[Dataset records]
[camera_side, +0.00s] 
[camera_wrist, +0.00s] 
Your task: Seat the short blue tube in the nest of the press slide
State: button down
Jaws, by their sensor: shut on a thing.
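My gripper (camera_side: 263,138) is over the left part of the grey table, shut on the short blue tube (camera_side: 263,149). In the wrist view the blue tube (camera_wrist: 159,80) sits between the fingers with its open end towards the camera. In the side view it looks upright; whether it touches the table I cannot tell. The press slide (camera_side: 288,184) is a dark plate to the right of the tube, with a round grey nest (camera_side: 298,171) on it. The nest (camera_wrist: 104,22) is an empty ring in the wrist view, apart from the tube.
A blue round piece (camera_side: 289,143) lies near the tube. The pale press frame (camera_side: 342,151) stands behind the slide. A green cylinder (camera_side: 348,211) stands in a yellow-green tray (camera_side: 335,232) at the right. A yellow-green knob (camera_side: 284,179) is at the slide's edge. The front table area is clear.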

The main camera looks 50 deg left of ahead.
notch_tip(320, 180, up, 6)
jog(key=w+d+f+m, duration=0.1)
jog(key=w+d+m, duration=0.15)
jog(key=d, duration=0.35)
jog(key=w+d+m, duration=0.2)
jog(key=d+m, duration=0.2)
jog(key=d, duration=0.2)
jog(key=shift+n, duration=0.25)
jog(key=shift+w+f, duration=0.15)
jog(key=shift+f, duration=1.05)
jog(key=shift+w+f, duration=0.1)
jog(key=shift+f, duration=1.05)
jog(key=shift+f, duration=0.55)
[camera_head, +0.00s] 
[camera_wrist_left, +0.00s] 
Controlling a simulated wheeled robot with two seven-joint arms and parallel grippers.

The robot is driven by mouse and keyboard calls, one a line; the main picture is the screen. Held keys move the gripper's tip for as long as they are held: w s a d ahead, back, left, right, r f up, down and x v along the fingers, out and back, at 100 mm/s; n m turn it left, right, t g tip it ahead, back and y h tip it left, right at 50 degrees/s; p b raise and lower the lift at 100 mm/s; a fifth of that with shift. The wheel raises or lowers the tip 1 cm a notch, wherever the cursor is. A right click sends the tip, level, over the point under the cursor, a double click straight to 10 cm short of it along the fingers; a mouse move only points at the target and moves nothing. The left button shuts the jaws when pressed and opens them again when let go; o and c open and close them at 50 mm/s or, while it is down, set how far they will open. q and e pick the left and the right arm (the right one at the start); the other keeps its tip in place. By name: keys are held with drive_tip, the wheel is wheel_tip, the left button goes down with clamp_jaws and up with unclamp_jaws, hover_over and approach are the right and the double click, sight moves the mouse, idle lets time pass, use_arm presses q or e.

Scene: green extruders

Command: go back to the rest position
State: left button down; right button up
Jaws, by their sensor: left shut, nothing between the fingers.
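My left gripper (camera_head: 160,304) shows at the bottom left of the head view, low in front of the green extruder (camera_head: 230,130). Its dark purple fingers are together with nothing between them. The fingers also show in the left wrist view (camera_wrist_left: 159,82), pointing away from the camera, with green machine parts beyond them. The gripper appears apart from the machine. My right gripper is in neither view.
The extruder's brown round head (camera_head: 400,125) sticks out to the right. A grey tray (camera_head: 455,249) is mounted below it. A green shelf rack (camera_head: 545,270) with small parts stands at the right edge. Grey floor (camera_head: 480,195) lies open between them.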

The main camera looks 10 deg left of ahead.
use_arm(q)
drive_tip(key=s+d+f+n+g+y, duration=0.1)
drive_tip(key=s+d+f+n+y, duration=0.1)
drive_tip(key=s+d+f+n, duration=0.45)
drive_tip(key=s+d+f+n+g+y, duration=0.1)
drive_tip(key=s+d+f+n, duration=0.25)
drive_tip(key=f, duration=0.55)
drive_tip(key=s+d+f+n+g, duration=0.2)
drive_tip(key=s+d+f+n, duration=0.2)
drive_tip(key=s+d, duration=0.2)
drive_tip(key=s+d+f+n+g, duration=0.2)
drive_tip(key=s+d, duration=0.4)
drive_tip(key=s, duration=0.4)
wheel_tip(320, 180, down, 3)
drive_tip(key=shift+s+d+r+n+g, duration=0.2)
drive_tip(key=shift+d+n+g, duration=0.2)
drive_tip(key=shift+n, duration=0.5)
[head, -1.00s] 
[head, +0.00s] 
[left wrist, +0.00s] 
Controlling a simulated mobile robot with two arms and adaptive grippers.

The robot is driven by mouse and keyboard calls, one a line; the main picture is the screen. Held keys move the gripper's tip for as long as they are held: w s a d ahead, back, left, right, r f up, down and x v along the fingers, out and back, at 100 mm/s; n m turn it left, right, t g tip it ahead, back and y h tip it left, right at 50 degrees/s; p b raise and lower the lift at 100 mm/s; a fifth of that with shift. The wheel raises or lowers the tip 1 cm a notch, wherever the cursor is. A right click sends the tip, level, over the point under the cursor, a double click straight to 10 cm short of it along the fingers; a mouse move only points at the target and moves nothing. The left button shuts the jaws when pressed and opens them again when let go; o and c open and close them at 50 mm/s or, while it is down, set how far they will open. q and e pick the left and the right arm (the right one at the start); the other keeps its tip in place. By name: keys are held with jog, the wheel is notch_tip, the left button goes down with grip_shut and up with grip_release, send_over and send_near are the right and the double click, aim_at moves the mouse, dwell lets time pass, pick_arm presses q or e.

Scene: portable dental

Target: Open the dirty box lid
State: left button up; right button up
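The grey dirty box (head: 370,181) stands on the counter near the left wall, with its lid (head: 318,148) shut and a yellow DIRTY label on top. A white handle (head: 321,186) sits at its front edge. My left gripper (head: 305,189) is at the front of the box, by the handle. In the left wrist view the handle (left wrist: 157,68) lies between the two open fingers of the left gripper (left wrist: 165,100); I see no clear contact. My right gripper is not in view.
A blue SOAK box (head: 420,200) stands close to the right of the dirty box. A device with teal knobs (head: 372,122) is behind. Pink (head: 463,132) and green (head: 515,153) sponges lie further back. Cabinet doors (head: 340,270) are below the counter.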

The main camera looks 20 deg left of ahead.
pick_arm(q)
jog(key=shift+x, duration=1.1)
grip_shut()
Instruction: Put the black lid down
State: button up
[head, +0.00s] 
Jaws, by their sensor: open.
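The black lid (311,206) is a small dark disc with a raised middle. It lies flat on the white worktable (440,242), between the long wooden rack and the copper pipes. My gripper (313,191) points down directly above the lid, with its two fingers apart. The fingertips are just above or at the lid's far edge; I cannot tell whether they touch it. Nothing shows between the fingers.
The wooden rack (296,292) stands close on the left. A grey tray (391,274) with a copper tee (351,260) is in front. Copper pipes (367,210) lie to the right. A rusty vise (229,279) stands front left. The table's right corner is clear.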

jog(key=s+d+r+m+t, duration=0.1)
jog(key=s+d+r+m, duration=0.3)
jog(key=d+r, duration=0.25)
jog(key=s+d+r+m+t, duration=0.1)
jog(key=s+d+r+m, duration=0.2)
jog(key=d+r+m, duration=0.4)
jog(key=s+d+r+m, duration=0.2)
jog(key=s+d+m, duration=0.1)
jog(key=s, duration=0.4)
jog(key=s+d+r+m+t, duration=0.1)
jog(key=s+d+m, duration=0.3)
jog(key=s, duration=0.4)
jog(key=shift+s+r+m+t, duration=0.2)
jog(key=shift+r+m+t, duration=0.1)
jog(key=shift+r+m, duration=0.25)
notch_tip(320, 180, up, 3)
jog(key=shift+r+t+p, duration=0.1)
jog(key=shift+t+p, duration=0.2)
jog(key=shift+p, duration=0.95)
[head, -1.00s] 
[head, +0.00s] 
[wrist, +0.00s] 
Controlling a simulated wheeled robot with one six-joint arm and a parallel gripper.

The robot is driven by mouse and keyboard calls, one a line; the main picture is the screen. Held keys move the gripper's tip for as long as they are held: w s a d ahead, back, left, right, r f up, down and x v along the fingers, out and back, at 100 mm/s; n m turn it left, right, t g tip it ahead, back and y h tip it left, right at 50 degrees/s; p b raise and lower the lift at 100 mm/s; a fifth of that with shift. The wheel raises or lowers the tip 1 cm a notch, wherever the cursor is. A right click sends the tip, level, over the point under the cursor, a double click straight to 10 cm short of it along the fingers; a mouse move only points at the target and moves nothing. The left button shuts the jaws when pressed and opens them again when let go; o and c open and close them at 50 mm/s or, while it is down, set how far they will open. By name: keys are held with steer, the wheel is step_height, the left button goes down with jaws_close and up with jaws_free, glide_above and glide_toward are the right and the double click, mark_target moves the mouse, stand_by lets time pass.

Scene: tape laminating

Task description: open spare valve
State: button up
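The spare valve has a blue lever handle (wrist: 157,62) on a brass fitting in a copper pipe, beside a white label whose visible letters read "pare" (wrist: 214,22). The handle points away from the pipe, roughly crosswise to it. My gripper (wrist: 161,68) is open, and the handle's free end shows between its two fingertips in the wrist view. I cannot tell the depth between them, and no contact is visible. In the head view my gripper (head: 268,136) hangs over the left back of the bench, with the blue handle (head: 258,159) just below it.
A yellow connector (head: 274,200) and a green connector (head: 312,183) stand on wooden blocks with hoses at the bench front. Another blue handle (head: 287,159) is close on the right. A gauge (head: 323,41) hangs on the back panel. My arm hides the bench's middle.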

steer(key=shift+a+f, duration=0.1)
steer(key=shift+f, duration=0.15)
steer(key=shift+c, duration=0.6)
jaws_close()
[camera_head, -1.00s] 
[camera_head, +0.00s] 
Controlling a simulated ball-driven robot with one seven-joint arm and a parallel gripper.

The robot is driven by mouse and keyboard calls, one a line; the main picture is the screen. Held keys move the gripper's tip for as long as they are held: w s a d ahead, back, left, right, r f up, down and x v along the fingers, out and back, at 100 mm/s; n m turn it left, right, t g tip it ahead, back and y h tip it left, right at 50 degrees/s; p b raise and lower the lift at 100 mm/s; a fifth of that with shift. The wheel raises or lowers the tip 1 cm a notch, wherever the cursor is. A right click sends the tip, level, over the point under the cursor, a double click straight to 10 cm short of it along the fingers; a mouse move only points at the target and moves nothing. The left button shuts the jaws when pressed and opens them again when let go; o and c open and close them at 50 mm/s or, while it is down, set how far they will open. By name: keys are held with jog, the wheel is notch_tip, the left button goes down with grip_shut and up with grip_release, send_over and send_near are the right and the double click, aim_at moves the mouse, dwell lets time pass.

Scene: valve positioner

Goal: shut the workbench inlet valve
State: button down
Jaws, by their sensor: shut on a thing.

[Task instructions]
Lines from the records above that hold "parallel" are the ones to list.

[Task answer]
Controlling a simulated wheeled robot with two seven-joint arms and parallel grippers.
Controlling a simulated wheeled robot with one six-joint arm and a parallel gripper.
Controlling a simulated ball-driven robot with one seven-joint arm and a parallel gripper.

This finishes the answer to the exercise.